I hope you don't mind if I comment once again;
my original coding was:
IF TVOLL (IND1) NOT = HIGH-VALUE
AND SMOD (IND1) = 'B' OR 'R'
and as I learned now from your helpful posts,
this is expanded to
IF TVOLL (IND1) NOT = HIGH-VALUE
AND SMOD (IND1) = 'B' OR SMOD (IND1) = 'R'
(which would have alarmed me, if I had seen it in this variant, BTW)

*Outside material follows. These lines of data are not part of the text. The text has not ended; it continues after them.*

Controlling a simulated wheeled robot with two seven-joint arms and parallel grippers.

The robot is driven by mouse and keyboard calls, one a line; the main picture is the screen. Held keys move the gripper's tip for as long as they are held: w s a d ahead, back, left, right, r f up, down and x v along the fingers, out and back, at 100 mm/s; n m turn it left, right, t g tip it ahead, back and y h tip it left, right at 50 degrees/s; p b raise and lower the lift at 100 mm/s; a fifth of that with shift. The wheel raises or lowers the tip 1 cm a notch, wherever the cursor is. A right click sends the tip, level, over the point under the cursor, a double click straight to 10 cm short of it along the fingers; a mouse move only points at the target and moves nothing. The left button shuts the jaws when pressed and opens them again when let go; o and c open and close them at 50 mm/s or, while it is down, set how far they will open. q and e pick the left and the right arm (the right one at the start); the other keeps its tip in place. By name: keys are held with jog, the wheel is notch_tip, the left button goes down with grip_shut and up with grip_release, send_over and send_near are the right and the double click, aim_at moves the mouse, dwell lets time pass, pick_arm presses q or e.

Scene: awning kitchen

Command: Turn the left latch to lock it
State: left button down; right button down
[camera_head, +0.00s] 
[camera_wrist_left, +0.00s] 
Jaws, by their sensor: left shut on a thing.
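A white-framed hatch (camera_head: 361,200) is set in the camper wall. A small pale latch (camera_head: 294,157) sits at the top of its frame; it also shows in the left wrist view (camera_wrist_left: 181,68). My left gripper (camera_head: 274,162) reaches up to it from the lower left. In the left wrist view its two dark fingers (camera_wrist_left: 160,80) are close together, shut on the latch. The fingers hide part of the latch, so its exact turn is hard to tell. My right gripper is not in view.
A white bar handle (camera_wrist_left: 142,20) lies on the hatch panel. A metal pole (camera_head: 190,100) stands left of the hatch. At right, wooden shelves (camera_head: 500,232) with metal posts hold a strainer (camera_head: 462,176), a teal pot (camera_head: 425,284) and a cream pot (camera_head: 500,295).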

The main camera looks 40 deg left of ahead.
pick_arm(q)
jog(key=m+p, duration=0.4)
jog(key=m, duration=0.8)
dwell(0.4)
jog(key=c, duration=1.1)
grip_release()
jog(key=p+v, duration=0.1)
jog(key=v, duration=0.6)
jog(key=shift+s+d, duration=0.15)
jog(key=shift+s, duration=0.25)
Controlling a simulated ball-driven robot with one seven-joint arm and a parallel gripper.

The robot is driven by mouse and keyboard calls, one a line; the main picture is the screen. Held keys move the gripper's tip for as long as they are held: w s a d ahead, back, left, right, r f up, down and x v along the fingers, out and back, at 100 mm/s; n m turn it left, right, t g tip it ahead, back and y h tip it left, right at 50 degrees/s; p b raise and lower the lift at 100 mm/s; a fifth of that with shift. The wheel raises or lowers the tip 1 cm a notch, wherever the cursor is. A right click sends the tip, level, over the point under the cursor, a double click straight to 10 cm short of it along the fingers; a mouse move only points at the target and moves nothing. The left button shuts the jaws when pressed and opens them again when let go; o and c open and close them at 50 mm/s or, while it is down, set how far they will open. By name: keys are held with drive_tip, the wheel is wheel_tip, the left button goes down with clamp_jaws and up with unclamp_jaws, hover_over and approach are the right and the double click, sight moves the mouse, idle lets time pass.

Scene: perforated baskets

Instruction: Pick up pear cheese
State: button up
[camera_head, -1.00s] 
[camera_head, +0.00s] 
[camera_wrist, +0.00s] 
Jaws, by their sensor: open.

and then, because of operator precedence, evaluated as
IF (TVOLL (IND1) NOT = HIGH-VALUE
AND SMOD (IND1) = 'B')
OR SMOD (IND1) = 'R'
so that in my case (SMOD ... being 'R') the condition evaluated to true,
which was not what I had expected.
This is a little bit counter intuitive IMHO, because the abbreviation
'B' OR 'R' suggests that the list of values both rely to the right
condition (only)
and so I thought the evaluation would be
IF TVOLL (IND1) NOT = HIGH-VALUE
AND (SMOD (IND1) = 'B' OR 'R')
I expected somehow an implicit paranthese because of the abbreviation ...
What I would take as a conclusion (for me) from this experience:
it is best to use parantheses, especially if there is a combination
of AND and OR ... and when using abbreviations.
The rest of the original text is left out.